Task details: Restrict the output to the lines below starting at the one that contains "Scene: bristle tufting" and ending at the one that contains "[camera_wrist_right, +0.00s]", and restate them word for word, both ends included.

____

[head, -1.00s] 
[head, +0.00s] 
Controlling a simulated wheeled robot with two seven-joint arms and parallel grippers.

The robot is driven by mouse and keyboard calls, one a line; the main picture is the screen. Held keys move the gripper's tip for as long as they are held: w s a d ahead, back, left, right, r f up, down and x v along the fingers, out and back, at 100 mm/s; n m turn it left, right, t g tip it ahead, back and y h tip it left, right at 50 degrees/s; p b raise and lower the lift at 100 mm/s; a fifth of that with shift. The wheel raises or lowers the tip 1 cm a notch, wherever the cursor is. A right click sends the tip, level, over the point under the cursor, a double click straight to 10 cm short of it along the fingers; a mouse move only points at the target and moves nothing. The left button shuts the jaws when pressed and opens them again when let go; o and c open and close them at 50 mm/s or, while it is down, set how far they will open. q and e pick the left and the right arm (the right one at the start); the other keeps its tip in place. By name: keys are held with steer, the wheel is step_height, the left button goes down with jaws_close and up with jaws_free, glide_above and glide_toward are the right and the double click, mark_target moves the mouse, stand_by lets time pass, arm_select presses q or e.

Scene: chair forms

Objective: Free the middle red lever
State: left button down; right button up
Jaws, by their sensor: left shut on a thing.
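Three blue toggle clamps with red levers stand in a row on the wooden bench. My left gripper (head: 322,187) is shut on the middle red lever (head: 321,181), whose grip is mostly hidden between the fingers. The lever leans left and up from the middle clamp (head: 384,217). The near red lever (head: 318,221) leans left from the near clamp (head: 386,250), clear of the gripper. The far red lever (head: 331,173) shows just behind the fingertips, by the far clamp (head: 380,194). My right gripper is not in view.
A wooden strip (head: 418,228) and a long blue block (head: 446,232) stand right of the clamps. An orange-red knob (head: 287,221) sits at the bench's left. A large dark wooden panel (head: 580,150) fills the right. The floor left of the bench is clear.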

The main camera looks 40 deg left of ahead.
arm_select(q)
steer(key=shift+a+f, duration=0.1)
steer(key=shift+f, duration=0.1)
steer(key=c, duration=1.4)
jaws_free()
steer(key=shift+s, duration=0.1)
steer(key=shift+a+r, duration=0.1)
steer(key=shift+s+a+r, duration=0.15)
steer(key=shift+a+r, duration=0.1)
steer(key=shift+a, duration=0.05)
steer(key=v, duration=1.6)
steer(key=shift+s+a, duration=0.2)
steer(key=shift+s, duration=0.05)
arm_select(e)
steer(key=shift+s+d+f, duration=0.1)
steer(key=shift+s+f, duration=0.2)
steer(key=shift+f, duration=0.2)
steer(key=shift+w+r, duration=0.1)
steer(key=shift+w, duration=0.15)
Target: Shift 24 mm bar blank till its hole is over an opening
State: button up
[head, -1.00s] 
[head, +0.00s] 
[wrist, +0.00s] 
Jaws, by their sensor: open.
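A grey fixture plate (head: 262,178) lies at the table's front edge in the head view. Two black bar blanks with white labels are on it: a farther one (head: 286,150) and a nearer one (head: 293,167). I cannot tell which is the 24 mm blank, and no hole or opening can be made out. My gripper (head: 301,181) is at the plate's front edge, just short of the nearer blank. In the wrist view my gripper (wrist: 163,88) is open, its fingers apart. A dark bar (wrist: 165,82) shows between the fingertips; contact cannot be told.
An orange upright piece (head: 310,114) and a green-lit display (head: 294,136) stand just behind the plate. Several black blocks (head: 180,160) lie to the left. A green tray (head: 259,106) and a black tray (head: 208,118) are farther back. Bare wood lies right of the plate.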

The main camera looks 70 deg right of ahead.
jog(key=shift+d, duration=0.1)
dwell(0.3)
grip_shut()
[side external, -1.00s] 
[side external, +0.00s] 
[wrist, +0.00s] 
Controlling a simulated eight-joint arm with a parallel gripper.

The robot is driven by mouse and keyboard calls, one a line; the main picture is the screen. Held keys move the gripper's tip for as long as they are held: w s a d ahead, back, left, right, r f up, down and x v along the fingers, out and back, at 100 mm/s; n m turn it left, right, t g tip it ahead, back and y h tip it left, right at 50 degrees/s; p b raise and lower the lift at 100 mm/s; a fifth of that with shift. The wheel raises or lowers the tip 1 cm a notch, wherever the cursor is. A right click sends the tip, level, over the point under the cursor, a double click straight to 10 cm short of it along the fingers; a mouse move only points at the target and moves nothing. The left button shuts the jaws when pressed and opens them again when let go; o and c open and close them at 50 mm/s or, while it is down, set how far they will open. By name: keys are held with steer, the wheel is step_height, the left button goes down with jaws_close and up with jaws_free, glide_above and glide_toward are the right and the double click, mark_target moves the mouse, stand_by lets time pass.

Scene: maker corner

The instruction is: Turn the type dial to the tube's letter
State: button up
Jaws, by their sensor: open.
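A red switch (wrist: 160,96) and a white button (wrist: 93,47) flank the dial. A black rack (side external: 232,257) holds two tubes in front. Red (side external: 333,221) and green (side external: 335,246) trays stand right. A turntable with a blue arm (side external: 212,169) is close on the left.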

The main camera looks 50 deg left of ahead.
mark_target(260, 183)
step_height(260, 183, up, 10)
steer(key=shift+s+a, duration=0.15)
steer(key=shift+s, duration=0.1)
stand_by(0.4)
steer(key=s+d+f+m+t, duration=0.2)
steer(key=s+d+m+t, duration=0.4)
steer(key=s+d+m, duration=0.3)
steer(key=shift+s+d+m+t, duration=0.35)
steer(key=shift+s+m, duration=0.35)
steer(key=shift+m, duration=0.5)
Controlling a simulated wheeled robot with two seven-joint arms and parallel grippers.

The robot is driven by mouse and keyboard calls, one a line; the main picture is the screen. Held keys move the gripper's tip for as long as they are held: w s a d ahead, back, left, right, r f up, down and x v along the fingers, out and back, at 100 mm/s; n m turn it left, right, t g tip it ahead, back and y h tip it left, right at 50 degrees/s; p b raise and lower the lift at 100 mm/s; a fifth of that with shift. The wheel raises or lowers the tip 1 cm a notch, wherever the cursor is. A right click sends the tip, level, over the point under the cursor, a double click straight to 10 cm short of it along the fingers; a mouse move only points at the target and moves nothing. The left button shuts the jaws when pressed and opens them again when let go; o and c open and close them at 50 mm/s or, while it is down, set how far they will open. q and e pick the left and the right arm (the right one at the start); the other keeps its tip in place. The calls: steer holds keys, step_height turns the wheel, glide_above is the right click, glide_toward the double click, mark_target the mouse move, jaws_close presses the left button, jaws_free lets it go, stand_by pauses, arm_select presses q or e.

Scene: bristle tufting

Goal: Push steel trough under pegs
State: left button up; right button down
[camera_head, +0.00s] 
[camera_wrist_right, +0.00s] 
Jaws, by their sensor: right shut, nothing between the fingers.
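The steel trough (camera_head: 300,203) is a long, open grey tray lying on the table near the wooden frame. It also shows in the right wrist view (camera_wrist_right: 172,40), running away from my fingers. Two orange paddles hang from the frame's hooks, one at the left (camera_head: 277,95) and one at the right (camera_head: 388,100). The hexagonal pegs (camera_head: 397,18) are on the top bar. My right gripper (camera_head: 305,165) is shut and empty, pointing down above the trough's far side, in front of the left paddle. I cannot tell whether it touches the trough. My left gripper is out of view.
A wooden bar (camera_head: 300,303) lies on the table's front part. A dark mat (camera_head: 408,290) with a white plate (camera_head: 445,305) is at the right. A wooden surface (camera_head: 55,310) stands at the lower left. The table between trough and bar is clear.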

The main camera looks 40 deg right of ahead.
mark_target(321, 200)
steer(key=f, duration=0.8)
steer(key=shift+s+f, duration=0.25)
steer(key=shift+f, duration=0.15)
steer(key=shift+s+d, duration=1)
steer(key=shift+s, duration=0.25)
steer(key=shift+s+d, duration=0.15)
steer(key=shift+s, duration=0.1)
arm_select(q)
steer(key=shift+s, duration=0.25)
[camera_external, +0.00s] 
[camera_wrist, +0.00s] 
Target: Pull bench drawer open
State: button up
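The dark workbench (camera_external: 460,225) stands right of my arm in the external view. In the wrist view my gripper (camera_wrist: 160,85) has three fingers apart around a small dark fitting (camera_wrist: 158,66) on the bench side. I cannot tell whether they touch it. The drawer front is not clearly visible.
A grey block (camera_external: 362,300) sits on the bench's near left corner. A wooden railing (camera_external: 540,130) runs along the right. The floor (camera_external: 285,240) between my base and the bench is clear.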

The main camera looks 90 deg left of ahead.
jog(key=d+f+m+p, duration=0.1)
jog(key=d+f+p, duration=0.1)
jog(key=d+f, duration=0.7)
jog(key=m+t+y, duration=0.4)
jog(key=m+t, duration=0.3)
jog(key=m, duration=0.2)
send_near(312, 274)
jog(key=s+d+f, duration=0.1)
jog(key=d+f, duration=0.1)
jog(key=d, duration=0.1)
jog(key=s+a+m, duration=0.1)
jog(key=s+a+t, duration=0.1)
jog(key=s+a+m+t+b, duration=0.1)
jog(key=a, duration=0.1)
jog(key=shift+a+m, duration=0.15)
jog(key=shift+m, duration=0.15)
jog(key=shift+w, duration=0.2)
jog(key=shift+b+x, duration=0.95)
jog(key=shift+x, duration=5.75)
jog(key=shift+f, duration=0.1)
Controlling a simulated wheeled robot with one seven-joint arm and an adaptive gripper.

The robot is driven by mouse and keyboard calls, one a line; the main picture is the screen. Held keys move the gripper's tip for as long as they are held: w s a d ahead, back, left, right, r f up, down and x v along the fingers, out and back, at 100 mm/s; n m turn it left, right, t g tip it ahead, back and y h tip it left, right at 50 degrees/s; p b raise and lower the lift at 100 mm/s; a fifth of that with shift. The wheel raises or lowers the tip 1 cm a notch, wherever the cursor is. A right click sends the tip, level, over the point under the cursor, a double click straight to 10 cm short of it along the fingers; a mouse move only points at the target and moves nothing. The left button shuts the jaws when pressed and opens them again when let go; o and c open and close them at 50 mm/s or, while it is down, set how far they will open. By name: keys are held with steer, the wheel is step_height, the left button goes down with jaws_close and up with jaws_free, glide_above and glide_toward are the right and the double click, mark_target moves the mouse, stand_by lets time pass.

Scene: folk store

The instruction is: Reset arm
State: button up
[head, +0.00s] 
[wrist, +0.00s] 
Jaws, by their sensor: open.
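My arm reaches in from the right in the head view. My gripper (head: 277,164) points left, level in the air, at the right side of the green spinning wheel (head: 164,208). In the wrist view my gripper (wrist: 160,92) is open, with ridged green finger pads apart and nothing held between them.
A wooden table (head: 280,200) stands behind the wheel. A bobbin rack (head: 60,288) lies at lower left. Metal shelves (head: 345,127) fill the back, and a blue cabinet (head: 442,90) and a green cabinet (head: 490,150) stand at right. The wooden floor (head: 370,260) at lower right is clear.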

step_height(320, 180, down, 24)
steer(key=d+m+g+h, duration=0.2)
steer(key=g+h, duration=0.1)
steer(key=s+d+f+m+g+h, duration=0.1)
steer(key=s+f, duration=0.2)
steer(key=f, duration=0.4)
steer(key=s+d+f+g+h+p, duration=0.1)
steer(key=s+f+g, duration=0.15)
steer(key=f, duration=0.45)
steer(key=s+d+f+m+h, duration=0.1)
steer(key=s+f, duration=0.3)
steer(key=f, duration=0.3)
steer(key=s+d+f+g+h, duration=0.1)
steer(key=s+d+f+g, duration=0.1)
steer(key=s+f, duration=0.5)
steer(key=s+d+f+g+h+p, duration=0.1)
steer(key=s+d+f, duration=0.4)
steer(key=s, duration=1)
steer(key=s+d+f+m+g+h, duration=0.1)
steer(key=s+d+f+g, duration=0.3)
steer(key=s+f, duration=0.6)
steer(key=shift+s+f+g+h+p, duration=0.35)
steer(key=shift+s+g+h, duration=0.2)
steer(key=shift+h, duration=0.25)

____

Result of this exercise:
Scene: bristle tufting

Goal: Push steel trough under pegs
State: left button up; right button down
[camera_head, +0.00s] 
[camera_wrist_right, +0.00s] 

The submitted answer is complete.